**Exercise instructions**
Every line with the word "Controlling" in it should be extracted from the data that follows.

**Records to use**
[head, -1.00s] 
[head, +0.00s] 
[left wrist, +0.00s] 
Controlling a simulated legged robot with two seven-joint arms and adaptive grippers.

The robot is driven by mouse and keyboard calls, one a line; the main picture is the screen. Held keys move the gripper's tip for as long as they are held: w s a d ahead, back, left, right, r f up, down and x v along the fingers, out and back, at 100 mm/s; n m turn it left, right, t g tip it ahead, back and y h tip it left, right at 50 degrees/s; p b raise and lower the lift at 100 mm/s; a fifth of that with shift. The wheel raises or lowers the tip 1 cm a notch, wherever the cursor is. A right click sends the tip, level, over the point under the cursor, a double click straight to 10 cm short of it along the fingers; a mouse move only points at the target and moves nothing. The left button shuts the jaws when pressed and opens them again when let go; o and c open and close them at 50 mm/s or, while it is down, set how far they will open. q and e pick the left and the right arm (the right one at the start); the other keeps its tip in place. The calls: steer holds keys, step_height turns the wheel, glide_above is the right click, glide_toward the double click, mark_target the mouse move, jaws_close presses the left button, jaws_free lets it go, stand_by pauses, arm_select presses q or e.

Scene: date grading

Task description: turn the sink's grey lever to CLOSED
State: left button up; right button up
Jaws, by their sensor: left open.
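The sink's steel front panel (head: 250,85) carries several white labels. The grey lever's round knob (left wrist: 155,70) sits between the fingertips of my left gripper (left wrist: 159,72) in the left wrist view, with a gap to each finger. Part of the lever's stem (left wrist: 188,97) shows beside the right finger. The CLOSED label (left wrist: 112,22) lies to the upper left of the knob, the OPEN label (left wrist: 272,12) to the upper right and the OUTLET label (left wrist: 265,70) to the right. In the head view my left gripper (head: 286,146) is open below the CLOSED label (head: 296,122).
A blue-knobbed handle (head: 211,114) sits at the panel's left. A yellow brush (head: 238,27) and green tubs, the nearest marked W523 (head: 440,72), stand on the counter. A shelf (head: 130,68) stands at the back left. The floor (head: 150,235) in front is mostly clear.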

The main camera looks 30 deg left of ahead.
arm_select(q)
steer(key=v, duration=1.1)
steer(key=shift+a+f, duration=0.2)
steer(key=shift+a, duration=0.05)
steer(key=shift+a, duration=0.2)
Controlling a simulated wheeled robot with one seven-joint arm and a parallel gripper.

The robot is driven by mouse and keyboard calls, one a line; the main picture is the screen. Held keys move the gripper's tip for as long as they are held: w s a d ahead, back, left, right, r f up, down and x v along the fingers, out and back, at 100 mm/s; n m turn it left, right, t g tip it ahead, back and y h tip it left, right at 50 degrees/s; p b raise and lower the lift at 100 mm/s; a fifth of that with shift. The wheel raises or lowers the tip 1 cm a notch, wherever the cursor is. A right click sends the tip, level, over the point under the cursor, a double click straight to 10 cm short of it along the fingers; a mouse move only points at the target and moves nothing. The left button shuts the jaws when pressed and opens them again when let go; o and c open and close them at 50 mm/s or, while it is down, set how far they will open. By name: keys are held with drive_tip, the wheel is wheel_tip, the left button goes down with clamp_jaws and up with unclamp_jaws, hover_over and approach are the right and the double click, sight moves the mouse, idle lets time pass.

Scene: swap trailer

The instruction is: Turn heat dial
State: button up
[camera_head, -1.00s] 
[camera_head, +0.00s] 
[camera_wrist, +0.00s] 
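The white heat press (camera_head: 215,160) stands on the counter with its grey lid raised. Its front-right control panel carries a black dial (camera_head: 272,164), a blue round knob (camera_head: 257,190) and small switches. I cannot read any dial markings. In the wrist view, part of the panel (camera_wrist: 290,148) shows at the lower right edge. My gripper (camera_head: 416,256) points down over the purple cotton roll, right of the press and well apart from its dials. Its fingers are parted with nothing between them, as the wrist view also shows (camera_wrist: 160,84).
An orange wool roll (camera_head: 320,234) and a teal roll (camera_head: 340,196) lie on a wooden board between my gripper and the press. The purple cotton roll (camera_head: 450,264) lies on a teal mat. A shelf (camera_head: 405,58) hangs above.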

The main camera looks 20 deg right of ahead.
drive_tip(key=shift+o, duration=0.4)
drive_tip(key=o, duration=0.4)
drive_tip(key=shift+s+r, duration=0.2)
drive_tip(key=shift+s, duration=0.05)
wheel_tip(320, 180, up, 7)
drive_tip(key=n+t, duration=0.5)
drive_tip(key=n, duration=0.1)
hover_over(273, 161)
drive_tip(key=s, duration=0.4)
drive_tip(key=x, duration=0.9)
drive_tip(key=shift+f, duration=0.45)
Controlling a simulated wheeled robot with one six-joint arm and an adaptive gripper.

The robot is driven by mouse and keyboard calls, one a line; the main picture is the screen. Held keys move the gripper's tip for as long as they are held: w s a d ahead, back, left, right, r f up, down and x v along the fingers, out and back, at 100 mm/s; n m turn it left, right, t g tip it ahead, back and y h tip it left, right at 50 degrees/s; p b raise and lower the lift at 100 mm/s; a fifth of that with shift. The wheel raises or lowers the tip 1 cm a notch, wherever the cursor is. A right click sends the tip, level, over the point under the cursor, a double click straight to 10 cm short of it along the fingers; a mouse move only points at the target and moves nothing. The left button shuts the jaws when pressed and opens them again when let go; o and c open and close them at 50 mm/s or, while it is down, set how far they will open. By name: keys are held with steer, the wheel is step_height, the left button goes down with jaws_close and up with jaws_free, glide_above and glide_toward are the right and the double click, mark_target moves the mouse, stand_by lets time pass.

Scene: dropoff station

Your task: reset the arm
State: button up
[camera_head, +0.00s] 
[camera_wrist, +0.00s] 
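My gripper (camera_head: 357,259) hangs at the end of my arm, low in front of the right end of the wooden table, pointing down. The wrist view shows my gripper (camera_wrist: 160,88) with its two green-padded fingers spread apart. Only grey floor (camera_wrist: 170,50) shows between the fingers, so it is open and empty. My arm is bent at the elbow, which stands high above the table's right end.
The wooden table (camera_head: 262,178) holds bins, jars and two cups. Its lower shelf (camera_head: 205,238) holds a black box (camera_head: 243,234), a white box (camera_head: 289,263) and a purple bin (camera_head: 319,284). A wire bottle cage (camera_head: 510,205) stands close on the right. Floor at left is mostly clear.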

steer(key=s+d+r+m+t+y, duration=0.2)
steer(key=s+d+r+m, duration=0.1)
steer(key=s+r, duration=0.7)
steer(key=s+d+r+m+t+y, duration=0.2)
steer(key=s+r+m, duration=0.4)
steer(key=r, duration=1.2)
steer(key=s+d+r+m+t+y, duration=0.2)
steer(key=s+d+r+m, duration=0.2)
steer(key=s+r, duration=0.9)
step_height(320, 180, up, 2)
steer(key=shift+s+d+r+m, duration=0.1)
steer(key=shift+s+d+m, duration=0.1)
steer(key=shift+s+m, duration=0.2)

**Reply to the task**
Controlling a simulated legged robot with two seven-joint arms and adaptive grippers.
Controlling a simulated wheeled robot with one seven-joint arm and a parallel gripper.
Controlling a simulated wheeled robot with one six-joint arm and an adaptive gripper.

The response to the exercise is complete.